After the panel and a short break, professor for MTSU history department Dr. Marisa Richmond spoke to the students. Her original speech was about being out in the south.
However, after Tennessee passing the House Bill 800, which bans teachers from teaching “controversial social issues.” Basically, this includes anything relating to the LGBT+ community, along with race theory.
Richmond finds this recent legislation disgusting, especially since she celebrated the day before about Ketanji Brown being confirmed to be the first Black woman on the Supreme Court. She believes that education shouldn’t be criminalized. Richmond was extremely inspiring for students in the audience.
“I think for me, it’s hard finding trans and queer people in general, let alone black trans and queer people around you.
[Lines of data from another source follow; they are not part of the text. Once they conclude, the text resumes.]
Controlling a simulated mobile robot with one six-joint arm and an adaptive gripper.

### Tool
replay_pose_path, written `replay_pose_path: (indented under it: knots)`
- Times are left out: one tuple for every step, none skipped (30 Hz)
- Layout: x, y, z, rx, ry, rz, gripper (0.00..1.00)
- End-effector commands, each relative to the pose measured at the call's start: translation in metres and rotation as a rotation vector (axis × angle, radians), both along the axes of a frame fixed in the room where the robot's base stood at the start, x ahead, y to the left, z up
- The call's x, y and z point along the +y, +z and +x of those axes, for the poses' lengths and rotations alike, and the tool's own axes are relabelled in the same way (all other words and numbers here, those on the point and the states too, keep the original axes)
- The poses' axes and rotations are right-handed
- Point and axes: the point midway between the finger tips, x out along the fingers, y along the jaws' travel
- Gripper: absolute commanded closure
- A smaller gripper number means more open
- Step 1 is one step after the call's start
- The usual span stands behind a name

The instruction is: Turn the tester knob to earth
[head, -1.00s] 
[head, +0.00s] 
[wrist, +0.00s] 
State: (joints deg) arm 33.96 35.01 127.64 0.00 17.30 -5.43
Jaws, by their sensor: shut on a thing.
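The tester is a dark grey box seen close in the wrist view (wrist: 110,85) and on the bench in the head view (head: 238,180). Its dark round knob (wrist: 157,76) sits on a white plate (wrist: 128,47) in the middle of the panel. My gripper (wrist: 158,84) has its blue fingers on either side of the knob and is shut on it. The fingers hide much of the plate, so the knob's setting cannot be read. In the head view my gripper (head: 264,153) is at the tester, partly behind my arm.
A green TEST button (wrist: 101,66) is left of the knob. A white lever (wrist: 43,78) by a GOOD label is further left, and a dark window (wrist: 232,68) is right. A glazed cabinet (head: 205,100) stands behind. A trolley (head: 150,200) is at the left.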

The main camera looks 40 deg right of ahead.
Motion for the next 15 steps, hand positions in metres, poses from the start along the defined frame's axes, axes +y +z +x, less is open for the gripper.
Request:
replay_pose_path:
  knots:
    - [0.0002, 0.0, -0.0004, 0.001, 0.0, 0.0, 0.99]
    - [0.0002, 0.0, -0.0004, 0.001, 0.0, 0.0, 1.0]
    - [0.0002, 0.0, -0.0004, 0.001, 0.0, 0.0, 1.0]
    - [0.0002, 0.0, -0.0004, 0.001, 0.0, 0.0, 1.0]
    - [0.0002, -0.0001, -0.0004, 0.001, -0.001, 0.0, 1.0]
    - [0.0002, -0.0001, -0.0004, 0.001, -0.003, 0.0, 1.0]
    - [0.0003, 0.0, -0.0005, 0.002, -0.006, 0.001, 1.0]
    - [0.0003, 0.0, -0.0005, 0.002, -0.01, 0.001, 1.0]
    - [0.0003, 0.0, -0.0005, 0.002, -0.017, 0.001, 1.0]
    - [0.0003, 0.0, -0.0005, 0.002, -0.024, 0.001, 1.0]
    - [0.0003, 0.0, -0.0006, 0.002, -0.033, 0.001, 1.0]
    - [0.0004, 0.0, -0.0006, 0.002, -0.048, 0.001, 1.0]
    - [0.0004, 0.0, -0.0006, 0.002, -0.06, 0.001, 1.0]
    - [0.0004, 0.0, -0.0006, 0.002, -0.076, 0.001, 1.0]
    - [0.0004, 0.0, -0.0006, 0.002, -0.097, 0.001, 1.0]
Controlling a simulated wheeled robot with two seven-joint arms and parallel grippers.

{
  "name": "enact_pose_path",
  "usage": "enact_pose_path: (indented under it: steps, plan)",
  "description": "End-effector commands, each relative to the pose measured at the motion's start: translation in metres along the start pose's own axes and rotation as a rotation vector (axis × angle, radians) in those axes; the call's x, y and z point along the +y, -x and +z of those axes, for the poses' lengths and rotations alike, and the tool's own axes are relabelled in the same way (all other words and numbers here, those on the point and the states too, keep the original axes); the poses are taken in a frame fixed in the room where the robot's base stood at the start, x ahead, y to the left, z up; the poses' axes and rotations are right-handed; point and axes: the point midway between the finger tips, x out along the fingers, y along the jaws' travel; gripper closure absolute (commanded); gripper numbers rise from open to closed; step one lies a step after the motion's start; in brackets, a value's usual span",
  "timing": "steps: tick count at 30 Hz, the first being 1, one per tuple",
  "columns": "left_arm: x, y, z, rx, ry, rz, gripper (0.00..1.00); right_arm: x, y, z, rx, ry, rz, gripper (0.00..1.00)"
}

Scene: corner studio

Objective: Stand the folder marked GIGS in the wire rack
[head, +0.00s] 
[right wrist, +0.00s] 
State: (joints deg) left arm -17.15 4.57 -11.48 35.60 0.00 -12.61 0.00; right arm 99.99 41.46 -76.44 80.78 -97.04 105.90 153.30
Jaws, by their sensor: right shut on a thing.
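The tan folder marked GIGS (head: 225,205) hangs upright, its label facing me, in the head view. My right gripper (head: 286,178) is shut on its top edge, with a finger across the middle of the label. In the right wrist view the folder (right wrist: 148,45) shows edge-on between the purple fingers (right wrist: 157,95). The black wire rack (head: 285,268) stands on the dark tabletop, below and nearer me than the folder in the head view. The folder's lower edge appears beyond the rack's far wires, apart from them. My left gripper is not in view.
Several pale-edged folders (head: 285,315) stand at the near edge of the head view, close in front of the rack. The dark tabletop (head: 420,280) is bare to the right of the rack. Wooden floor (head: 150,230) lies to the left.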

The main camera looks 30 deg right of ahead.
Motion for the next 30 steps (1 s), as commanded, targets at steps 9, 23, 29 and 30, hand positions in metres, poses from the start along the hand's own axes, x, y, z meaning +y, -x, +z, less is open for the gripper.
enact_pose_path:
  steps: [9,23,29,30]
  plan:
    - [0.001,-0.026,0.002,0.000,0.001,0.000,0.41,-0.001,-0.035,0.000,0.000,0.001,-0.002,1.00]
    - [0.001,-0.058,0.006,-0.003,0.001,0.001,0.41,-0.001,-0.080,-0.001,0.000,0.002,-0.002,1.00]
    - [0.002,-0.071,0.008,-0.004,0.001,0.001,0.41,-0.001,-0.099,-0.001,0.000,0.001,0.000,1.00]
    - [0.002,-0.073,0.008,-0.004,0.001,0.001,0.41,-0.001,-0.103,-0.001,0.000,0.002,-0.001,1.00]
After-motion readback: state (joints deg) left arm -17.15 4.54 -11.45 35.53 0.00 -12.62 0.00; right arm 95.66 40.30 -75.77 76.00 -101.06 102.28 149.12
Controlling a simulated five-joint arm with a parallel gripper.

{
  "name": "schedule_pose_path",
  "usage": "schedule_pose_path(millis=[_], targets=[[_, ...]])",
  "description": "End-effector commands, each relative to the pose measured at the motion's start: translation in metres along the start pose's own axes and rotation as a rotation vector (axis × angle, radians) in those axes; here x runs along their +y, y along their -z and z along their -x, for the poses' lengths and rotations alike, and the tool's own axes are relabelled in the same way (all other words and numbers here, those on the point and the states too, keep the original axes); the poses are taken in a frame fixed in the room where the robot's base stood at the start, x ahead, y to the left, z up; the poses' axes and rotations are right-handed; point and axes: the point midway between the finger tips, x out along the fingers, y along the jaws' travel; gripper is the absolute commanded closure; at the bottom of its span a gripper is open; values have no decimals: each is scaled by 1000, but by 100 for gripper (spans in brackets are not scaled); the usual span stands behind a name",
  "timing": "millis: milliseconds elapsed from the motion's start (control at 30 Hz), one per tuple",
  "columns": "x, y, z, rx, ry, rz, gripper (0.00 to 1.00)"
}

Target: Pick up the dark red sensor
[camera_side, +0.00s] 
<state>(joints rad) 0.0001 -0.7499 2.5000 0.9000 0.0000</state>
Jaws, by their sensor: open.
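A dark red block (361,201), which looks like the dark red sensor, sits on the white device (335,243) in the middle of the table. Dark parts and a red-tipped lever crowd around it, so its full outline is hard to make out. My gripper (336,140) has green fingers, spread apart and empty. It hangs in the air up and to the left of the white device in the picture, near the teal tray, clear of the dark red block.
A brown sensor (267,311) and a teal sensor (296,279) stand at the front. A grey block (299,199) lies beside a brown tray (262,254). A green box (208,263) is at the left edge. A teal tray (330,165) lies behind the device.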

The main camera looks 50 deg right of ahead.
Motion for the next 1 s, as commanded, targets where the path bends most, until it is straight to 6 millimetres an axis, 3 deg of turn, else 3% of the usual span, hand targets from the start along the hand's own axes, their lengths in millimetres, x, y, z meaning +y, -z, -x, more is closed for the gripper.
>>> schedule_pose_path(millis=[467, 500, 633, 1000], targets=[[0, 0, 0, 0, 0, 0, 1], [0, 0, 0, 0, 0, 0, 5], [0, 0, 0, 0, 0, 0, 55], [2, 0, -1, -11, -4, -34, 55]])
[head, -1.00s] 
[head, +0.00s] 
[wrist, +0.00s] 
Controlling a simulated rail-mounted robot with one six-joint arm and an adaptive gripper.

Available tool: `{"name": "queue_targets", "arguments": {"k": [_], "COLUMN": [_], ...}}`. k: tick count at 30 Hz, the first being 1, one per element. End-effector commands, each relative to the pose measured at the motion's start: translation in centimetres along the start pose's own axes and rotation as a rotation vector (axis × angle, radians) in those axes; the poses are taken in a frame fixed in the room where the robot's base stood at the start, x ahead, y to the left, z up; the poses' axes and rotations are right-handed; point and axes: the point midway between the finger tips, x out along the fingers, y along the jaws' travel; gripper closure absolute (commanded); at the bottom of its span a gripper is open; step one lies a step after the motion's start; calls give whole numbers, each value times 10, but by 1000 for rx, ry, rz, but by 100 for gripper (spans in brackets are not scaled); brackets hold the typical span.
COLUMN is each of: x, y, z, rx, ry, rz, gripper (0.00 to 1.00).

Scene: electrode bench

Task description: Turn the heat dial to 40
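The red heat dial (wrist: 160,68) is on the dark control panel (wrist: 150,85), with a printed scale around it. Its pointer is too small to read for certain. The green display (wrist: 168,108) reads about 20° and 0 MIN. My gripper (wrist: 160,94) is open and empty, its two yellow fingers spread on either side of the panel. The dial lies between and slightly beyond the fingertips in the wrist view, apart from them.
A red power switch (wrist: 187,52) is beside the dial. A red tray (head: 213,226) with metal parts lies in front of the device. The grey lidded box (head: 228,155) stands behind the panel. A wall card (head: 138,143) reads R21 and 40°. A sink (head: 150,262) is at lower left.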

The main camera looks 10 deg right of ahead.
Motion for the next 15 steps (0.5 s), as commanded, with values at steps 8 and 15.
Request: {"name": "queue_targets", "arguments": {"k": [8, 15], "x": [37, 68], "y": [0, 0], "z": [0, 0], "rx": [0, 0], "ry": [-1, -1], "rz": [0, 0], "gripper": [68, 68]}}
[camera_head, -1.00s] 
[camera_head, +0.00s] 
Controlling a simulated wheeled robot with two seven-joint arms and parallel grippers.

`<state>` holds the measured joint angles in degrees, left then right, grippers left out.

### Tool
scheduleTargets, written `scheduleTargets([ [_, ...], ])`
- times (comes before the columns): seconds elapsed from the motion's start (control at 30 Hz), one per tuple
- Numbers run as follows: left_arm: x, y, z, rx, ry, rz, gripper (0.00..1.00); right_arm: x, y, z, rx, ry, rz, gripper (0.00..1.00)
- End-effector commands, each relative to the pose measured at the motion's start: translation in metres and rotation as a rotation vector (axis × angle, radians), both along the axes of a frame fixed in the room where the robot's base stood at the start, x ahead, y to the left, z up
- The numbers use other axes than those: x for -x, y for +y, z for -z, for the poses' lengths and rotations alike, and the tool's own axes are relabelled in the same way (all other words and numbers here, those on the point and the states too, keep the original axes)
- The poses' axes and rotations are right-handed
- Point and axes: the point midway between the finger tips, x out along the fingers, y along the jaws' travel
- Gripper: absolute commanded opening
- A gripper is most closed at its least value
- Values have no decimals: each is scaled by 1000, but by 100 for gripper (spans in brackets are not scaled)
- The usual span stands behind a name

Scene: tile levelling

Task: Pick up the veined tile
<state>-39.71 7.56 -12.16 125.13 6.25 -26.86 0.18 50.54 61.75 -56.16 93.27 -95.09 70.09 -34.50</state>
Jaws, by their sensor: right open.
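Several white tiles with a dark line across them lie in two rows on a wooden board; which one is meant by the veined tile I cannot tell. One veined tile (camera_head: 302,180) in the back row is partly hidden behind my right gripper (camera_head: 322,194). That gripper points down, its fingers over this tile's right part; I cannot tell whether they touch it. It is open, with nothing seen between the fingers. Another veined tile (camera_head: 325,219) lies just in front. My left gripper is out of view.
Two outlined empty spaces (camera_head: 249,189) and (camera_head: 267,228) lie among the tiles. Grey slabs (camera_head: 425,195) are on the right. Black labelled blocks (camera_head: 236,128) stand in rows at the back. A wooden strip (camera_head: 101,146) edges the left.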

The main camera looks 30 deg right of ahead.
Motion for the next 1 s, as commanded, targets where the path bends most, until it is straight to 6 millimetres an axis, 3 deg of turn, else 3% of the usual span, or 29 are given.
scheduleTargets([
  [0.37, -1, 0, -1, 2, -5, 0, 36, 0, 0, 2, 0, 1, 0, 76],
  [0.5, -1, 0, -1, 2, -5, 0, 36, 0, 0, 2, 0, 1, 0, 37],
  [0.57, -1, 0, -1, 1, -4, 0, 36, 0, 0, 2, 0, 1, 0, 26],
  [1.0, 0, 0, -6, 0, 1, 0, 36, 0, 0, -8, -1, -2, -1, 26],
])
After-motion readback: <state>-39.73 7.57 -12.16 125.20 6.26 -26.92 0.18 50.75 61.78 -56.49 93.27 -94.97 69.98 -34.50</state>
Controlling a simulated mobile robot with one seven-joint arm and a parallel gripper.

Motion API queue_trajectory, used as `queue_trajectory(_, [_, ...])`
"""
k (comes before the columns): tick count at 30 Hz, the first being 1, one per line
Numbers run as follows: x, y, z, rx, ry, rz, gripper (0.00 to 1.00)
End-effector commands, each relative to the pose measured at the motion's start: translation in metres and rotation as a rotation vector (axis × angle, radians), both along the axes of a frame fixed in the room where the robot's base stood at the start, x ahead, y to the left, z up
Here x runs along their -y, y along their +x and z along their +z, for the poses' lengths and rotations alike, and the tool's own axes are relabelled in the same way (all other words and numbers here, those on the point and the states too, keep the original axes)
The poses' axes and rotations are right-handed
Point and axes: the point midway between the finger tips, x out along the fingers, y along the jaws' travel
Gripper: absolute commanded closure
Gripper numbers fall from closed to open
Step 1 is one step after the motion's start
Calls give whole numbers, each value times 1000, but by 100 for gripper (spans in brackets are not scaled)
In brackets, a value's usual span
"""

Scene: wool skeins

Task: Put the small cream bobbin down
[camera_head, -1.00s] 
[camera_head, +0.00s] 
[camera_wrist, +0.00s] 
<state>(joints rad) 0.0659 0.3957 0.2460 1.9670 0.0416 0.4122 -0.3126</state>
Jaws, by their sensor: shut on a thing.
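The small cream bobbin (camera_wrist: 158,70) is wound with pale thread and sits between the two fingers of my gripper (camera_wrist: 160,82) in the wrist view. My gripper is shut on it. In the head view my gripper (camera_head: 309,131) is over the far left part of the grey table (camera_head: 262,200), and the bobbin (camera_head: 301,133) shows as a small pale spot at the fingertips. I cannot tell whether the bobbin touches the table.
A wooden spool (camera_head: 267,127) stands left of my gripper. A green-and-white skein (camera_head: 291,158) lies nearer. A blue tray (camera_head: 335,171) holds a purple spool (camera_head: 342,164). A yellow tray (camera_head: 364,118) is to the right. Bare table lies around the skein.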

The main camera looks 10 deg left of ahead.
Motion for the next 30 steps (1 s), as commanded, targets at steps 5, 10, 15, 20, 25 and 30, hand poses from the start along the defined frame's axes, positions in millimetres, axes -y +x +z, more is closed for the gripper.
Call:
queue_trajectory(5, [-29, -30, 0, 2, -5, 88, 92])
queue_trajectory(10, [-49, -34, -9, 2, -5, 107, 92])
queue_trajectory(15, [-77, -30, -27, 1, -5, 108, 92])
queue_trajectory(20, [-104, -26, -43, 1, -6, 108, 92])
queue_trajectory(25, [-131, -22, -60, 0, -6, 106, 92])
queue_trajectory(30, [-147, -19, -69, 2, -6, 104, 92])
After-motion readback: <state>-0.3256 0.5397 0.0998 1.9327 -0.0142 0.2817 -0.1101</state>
And so, I think it was really enlightening just even just to hear Dr. Richmond speak,” Marshall Bledsoe from Clevland State said.
During the lunch break, attendees could walk through the Religious and Community Organizations Fair, which featured booths from many local churches and organizations who are open to LGBT+ members. For the churches in attendance, they hope that they can show LGBT+ students that they can be Christian and queer.
One of these churches in attendance was “The Table” in downtown Nashville, which centers the voices of LGBT+ people. Pastor Don Bennett hopes to encourage students to attend.
I love you. God loves you and don’t let anybody tell you different.
Saturday also included a “Mindfulness Mediation Workshop” and the last panel discussion about being out in academia.
The convention came to an end with the conference awards dinner, which celebrated both the attendees and the presenters.
With the in-person return, the conference hopes to continue growing and encouraging people to be out and accepting.